The Belle of the Ballroom



For many teenagers, a typical day involves cramming for a test and meeting up for pizza after school. But for Madelaine Widgren, life is a dance. At the young age of 15, Madelaine has mastered more than 13 different styles of ballroom dance and become a national champion—and she’s accomplished all of that in merely two years.

This bright-eyed, spunky young lady began taking jazz and ballet lessons at the age of nine. As fate would have it, though, it was Madelaine’s parents who inspired her to try something different. Joyce and Jeffrey Widgren ballroom danced together recreationally when Madelaine was young, and watching them dance was just enough to peak her interest. In January of 2010, Madelaine took her first ballroom dance class, and hasn’t stopped twirling since.

“I immediately loved it,” Madelaine says. “It was so different from any other type of dance I’d done before. Ballroom isn’t the same kind of movement or music as jazz and ballet.”
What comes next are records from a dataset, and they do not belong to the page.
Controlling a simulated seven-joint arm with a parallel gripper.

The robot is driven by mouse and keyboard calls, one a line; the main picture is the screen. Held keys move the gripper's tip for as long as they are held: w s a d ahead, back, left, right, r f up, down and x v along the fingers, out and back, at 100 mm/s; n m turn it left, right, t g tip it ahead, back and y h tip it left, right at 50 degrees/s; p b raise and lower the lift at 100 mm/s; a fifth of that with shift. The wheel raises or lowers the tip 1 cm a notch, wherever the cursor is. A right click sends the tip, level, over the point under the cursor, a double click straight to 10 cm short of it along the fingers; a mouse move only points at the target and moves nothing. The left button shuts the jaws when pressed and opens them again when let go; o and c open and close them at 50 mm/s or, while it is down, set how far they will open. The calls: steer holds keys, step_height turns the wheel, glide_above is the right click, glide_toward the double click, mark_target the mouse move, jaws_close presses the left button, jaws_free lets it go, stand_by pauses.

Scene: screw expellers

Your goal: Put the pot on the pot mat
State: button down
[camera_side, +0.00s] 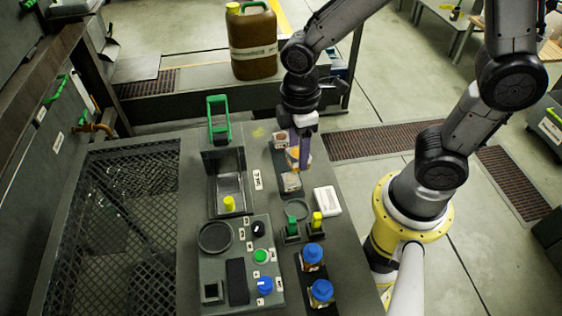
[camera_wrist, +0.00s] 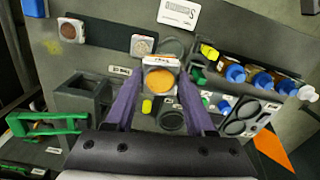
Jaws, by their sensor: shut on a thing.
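A small square clear pot with orange contents (camera_side: 293,157) is held between the purple fingers of my gripper (camera_side: 304,163). In the wrist view the pot (camera_wrist: 160,80) sits between the fingertips of my gripper (camera_wrist: 160,92), its round orange top facing the camera. The dark strip-shaped mat (camera_side: 281,160) lies under or beside the held pot in the side view. It also shows in the wrist view (camera_wrist: 108,38), with its middle bare. A pot with reddish contents (camera_side: 280,139) and a pot with pale contents (camera_side: 290,182) sit at its two ends. The gap under the held pot is unclear.
A dark ring (camera_side: 296,209), a white block (camera_side: 327,200), green and yellow handled items (camera_side: 292,227), and blue-capped bottles (camera_side: 313,254) stand nearer the camera. A tray with a green handle (camera_side: 226,180) and a control panel (camera_side: 215,272) are to the left.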

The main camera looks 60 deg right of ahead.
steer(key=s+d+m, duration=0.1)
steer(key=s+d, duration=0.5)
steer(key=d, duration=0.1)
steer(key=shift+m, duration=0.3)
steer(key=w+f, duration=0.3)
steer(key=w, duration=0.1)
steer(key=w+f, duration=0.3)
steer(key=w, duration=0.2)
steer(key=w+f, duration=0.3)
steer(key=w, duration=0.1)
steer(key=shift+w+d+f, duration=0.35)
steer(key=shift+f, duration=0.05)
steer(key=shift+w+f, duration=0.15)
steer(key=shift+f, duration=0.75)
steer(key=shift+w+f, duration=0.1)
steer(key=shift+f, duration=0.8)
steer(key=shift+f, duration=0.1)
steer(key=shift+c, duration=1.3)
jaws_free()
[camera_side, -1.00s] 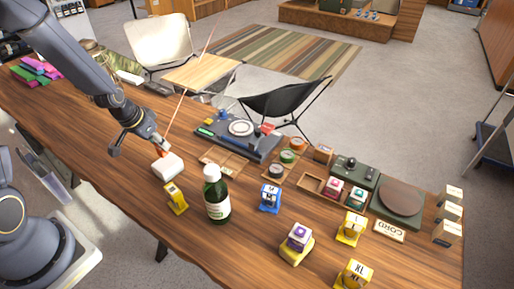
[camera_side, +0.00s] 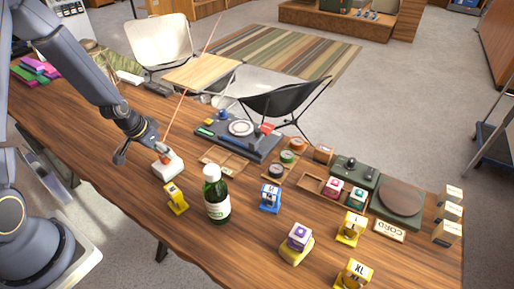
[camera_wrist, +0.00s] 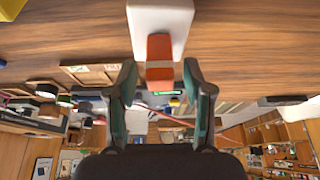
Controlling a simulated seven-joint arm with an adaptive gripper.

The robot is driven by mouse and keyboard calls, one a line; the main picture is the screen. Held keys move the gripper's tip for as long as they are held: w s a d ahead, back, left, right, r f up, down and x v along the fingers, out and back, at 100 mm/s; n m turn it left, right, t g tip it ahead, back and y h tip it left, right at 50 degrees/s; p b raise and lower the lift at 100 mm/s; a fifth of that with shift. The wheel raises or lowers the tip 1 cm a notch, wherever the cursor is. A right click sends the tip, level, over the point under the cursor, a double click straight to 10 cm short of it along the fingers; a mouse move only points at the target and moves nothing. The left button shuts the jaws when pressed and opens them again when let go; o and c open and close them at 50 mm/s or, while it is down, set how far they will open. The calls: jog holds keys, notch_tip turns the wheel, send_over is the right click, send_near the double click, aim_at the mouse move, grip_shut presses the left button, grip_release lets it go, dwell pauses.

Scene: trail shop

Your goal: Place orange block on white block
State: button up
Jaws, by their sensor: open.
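The white block (camera_side: 168,168) lies on the wooden table near its front edge, left of the green bottle. The orange block (camera_side: 165,158) sits at the top of the white block and appears to rest on it. In the wrist view the orange block (camera_wrist: 159,58) is between my fingers, with gaps on both sides, and overlaps the edge of the white block (camera_wrist: 160,18). My gripper (camera_wrist: 160,75) is open around the orange block. It also shows in the side view (camera_side: 149,152), beside the blocks on their left. The exact contact between the blocks is partly hidden.
A yellow stand (camera_side: 176,198) and a green bottle (camera_side: 216,194) stand close to the white block on its right. A dark tray (camera_side: 263,147) lies behind. Several small blocks on stands fill the right side. The table left of the blocks has clear room.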

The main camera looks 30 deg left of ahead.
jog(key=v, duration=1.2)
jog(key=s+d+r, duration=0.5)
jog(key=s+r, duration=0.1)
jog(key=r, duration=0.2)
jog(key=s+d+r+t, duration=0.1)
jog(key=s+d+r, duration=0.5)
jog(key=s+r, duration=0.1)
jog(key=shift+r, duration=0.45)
One of the distinctions in ballroom dance is the requirement of a male dance partner. As Madelaine learned the steps and rhythms, she discovered the pool of male partners to choose from was a shallow one.

“There aren’t a lot of teenage guys who are ballroom dancers around here,” Madelaine laughs. “My partner is my coach.”

That coach is the award-winning Louis Bar, owner of the Louis & Company Ballroom Dance Studio in Overland Park. Although Louis recognizes the limited number of young male dancers, he also knows his protégé is being modest.

“I am constantly trying to find her a partner,” Louis says. “But I won’t give her a partner who is not of her caliber. She has the working skill and I don’t want to have anyone hinder that. There’s nothing worse than to have a partner who doesn’t work as hard as you do. When I dance with Madelaine, I give 150 percent to make her a better dancer, and she does the same for me.”

Madelaine’s mother is delighted to have found an instructor who will push her daughter to become better than she dreamed possible.

“Louis really took Madelaine under his wing and saw what she was capable of,” Joyce says. “He has been so great with her, encouraging and challenging her. They work very hard together.”

The partnership’s work has truly paid off. In less than a year after learning ballroom, Madelaine won the Heart of America national dance competition for her age bracket in 2010. In addition she placed first in the Pro/Amateur Junior Rhythm Scholarship Competition in 2011. This November Madelaine will once again participate in the Heart of America competition, dancing more than 15 routines in the course of four days.

Though Madelaine is a dancer extraordinaire, she still finds time to be a teenager, hanging out with her friends and enjoying the freedom of homeschooling.

“I like English and enjoy math, but I can’t wait for dance to be my career for the rest of my life,” Madelaine says, turning the conversation back to her passion. “I want to go to college for this. I want to become a professional.”

Louis Bar knows that Madelaine’s dreams of being a professional are not far away.

“Sometimes with young people, drive is not always there,” Louis says. “When I saw Madelaine, her drive amazed me so much. She has a gift. She is respectful and beautiful. In one year of teaching, I watched her go from a girl to a young lady because of ballroom dancing. It is a transformation.”

It’s easy to imagine that the choreography of Madelaine’s life will be nothing short of spectacular.